Voir l’avenir en face

D’après certains scientifiques, permettre aux gens de parler à une version plus âgée d’eux-mêmes pour lui demander conseil pourrait les aider à faire de meilleurs choix dans le présent.

«Si les gens se soucient davantage de ce qu’ils deviendront plus tard, nous pensons qu’ils seront moins susceptibles de commettre des délits dans le présent», explique Jean-Louis van Gelder, professeur de criminologie à l’Université de Leyde aux Pays-Bas. Il est également directeur de l’Institut Max Planck pour l’étude de la criminalité, de la sécurité et du droit, en Allemagne.

M. Van Gelder et d’autres chercheurs européens s’inspirent du monde du jeu pour aider à faire comprendre aux jeunes délinquants les conséquences à long terme de leurs choix. Bien que la technologie soit encore en cours de test, les premiers résultats indiquent que ces représentations virtuelles 3D pourraient contribuer à améliorer les comportements.

Il s’agit de l’une des nombreuses techniques mises au point en Europe pour prévenir les délits.

Les personnes qui vivent en mode survie au quotidien sont davantage susceptibles de commettre des délits ou d’abuser de drogues et d’alcool. La raison en est que ces types de comportement offrent des avantages immédiats, même s’ils sont minimes. Pour ces personnes, le lourd prix à payer pour leurs actes, comme une peine de prison, appartient à un avenir lointain.

Cette vision à court terme peut être le résultat d’une éducation «à la rude» ou imprévisible, et d’un entourage fait d’amis délinquants ou de personnes donnant le mauvais exemple, d’après M. Van Gelder.

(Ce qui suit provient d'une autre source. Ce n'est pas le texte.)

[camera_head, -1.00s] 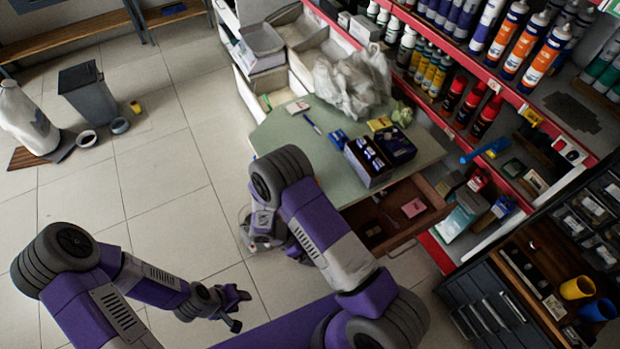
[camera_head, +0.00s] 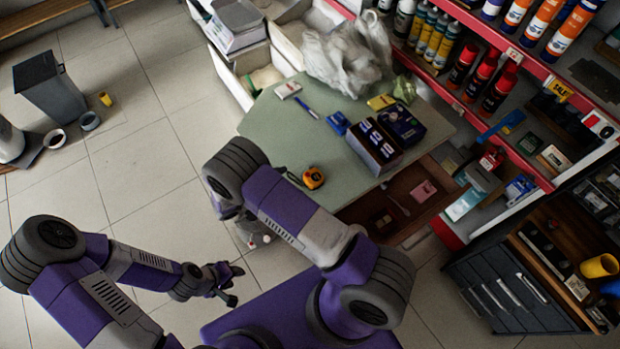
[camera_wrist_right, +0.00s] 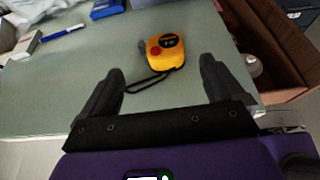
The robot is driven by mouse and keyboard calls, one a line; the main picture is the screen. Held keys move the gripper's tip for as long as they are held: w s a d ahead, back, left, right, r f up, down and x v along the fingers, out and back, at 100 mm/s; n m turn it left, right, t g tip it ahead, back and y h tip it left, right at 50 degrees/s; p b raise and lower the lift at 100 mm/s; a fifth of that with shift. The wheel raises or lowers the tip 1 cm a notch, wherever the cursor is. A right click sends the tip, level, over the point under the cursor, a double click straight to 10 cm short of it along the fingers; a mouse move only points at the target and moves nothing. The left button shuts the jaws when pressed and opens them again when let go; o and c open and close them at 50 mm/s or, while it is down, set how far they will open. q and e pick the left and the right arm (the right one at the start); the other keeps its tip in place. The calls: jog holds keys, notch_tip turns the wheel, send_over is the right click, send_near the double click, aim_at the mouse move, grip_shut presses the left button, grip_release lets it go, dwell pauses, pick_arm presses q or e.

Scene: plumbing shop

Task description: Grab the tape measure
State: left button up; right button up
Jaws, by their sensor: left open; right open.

On considère souvent qu’à l’âge de dix ans l’absence de vision à long terme et l’impulsivité deviennent des éléments relativement fixes du caractère, et qu’il est difficile de les changer. Toutefois, des scientifiques commencent à se rendre compte que ce sont des aspects que l’on peut travailler, ce qui laisse entrevoir la possibilité d’aider les gens à ne plus commettre de délits.

Des conseils à soi-même

M. Van Gelder a testé la technologie de réalité virtuelle auprès de 24 jeunes délinquants dans le cadre d’un projet de recherche financé par l’UE, intitulé CRIMETIME, et qui s’achèvera en mars 2024.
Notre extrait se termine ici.